The first being a real take off in the renewable energy market and the second that a Conservative government wins the next election. “The three parties, Tories, Lib Dems and Labour are joined in a bid to encourage Scotland to accept greater powers, but it will not work and electing Cameron will swing it for Scotland.” And he is adamant that Scottish independence will be good for all. “Scotland is poised to become one of the main dynamos of renewable energies in Europe, in particular wave power and also carbon capture which will help preserve the North Sea oil fields for a further 20 years when the price of oil could hit 200 or even 300 dollars a barrel.” Renewable energy is considered the heart of Scotland`s future independent economy with markets, primarily in England and the rest of the Union and then Europe. “We all need to start seriously considering what our future economy is going to be based on and try and move away from being dependent on the dodgy foreign City dealers and suspicious characters flooding into London from overseas, in particular Russia,” he stressed.

An independent Scotland leading the way in energy technology, green policies such as reduction in air travel, will lead to the extension of the fast rail link from London into Scotland that will probably benefit England and cities like Leeds, Manchester and Newcastle more than Scotland as it would provide a new life line to the once dominant provincial capitals which have lost their identity and had their powers sucked away by London. “Once we start thinking out of the box and have shed all our inhibitions, anything is possible,” he said. “All London has given Scotland is Trident, which 80 percent of the country is opposed to, the promise of more nuclear power plants and involvement in wars. “Per capita, more Scottish soldiers have been killed in the recent wars the government in London has led us on despite there being absolutely no enthusiasm for these conflicts among Scots,” he said.

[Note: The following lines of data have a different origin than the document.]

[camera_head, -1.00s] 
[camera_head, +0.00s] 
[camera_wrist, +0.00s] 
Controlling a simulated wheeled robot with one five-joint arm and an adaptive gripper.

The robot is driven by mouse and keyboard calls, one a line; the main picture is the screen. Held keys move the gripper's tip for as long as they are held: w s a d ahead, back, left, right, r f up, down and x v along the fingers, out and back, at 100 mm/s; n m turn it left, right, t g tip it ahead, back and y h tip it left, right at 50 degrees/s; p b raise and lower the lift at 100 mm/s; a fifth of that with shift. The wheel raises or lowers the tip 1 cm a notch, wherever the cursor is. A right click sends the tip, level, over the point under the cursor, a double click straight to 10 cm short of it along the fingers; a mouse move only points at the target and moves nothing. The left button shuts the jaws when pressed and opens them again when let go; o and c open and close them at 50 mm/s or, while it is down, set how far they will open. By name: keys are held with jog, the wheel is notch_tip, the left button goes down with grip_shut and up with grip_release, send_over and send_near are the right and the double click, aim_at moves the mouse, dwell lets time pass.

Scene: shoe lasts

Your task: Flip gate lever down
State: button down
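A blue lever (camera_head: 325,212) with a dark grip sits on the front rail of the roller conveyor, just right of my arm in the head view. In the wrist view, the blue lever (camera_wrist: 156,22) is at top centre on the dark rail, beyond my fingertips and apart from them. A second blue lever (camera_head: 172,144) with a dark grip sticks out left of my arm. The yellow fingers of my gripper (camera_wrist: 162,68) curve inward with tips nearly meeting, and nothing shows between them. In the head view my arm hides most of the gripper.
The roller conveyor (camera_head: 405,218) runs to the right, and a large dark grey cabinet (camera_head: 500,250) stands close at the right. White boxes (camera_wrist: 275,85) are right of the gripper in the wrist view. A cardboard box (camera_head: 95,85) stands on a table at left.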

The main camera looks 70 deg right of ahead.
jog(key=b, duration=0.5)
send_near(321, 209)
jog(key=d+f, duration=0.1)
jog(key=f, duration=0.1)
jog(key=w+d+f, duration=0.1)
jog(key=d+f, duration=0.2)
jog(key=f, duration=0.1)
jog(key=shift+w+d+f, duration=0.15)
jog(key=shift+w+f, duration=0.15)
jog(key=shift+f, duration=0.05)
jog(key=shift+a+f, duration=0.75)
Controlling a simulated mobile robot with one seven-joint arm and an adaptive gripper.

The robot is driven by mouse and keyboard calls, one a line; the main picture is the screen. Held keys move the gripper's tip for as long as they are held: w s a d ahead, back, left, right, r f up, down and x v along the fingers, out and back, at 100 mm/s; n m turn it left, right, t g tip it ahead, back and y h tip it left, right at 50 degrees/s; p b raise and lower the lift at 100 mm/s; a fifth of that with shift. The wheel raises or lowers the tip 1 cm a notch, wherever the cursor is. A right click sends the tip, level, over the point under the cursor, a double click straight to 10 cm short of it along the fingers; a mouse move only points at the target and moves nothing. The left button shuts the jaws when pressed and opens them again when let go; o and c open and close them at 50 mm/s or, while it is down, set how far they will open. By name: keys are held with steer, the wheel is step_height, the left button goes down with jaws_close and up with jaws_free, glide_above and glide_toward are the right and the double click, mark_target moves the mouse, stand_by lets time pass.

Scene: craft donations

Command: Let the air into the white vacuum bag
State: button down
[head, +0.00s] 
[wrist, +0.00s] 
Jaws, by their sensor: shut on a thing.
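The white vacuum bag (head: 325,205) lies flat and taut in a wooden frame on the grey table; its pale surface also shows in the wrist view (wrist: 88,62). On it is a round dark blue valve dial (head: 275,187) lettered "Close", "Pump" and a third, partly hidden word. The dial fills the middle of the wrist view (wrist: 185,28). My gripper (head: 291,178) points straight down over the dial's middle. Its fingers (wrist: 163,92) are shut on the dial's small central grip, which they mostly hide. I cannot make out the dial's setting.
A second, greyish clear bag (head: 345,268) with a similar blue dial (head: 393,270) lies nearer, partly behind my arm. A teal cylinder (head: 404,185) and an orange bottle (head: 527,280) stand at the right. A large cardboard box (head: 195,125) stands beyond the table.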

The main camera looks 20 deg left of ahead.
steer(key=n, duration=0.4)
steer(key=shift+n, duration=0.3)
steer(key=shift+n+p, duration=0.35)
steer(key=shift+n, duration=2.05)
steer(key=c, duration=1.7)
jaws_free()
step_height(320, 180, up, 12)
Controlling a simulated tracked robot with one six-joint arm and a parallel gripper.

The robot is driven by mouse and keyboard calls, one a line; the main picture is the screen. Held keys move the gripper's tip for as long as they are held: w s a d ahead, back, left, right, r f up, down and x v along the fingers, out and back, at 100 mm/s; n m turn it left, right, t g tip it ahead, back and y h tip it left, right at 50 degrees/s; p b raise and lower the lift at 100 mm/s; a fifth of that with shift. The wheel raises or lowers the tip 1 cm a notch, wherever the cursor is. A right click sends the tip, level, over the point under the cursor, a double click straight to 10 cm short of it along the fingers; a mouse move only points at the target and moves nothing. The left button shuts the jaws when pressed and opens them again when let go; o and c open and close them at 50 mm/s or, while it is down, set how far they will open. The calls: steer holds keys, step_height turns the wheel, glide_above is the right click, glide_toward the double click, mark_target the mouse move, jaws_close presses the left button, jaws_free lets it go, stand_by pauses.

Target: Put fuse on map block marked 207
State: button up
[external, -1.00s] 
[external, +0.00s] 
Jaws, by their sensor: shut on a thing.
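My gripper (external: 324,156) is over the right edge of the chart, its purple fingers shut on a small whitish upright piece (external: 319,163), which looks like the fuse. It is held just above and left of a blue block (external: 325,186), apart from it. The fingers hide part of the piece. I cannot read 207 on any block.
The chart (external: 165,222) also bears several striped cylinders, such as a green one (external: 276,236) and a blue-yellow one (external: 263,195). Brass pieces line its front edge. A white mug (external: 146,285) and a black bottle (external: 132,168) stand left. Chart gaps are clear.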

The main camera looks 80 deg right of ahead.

Harvie, who like many Scots has worked and lived outside Scotland for much of his life in other parts of Britain and Europe also believes that if the Union had four representatives in Europe, the island state commonwealth would be able to exert more power and benefit more from being a member of the EU. “We need to start giving serious and intelligent consideration to where Britain is going. We have to get used to the fact that we are no longer a major European superpower but a middle of the road member which has sold out to Europe. The Europeans nearly run all our services, the Germans practically run Scottish radio, we have to ask ourselves what are we going to do once the property speculation boom ends and the credit crunch worsens. “Is some European now going to buy into Northern Rock to ease the 42 million pound burden on Gordon Brown?” “I believe that as independent union states, we can discuss these problems on a higher and more constructive level, the niggling issues of independence etc., will be over and we can set about plotting a positive future. “London's closest city is Dublin because the two governments can work on that kind of level, they can communicate transparently and constructively,” Harvie explained.

Under the umbrella of the European Union and providing that all independent states have proper and compatible legal, financial and security laws, then Harvie believes that greater levels of independence for regional states, Cataluña in Spain for example and even the Balearics, are the way forward. He believes that more powerful autonomous governments working together and with their fellow European neighbors can provide more for their regions than central government rule. “I would like to see regional governments and independent states as part of a triangle, working directly with the European Union and the national capitals,” he explained. “In this day and age of high speed land and tele communications, Europe is much more bound together and we should be embracing these advances,” he said.

The latest sounding put support for independence at 40 percent and devolution 44 percent and Harvie is convinced that the support will grow as the referendum nears and the Scottish government makes its intentions clear. “I think Salmond is one of the most forward thinking and brilliant politicians in Britain and we are giving our future, our economy, our environment and our nation serious consideration as we continue down the road to independence which will also mean Scottish MP's in Westminster will then have to decide which side of the border they wish to sit on,” Professor Harvie explained yesterday.

A terrible thought for Gordon Brown.
David Cameron in power and no welcome party eagerly waiting his return on Hadrian's Wall.